**TASK TO COMPLETE:** Repeat verbatim, and only, the lines of the data below, beginning at the line that contains "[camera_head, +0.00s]" and stopping after the line that contains "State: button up".

**DATA TO PROCESS:**
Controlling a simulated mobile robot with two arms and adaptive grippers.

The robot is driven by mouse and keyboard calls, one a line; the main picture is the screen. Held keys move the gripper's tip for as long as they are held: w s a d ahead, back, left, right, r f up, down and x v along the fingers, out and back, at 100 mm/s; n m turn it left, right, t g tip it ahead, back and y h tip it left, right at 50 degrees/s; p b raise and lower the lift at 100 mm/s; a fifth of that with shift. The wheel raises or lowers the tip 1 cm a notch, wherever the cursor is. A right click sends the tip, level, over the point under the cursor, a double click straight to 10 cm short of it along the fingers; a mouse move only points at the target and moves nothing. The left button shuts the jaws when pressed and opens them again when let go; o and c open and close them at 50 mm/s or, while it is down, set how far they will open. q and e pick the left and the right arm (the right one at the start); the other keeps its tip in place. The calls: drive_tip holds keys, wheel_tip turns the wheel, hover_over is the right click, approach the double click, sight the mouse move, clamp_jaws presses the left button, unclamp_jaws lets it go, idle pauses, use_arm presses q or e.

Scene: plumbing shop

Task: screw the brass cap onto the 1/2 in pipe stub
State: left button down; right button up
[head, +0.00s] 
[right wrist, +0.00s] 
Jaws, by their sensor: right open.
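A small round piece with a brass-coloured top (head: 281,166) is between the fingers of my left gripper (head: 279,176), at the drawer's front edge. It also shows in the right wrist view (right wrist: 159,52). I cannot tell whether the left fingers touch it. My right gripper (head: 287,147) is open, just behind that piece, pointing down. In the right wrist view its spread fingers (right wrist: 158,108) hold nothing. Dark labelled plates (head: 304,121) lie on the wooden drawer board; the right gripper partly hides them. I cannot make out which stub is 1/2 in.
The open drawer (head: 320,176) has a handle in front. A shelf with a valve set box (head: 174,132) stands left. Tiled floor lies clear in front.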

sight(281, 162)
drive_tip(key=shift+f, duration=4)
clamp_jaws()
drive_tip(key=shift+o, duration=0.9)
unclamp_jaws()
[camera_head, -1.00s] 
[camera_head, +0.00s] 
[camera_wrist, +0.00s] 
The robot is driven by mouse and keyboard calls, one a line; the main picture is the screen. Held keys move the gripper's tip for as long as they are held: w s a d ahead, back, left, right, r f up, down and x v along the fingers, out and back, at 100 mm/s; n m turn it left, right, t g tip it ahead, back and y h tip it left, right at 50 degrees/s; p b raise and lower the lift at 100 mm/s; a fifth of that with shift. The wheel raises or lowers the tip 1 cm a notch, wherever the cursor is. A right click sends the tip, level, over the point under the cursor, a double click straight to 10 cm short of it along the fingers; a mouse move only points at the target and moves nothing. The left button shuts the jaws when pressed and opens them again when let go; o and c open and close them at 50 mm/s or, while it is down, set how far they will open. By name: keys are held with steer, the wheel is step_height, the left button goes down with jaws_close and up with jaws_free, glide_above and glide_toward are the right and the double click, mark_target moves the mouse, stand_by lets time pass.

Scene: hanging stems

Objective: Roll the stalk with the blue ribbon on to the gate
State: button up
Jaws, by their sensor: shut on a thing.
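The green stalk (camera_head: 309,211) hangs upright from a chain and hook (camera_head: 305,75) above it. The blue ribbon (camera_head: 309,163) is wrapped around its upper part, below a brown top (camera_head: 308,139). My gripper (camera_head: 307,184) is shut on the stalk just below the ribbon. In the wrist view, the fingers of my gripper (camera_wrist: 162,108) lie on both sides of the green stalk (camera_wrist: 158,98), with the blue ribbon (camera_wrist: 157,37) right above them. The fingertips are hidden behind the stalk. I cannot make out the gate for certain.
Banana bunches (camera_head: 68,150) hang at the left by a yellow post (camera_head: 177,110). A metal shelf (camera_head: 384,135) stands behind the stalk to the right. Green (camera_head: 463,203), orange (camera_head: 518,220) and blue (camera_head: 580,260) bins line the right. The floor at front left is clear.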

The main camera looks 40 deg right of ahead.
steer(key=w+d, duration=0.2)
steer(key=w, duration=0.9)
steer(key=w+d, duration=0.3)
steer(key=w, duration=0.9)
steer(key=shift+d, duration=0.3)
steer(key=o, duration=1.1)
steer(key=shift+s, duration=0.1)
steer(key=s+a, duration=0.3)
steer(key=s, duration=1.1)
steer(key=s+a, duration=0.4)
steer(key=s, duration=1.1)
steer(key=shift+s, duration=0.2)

**CORRECT OUTPUT:**
[camera_head, +0.00s] 
[camera_wrist, +0.00s] 
The robot is driven by mouse and keyboard calls, one a line; the main picture is the screen. Held keys move the gripper's tip for as long as they are held: w s a d ahead, back, left, right, r f up, down and x v along the fingers, out and back, at 100 mm/s; n m turn it left, right, t g tip it ahead, back and y h tip it left, right at 50 degrees/s; p b raise and lower the lift at 100 mm/s; a fifth of that with shift. The wheel raises or lowers the tip 1 cm a notch, wherever the cursor is. A right click sends the tip, level, over the point under the cursor, a double click straight to 10 cm short of it along the fingers; a mouse move only points at the target and moves nothing. The left button shuts the jaws when pressed and opens them again when let go; o and c open and close them at 50 mm/s or, while it is down, set how far they will open. By name: keys are held with steer, the wheel is step_height, the left button goes down with jaws_close and up with jaws_free, glide_above and glide_toward are the right and the double click, mark_target moves the mouse, stand_by lets time pass.

Scene: hanging stems

Objective: Roll the stalk with the blue ribbon on to the gate
State: button up

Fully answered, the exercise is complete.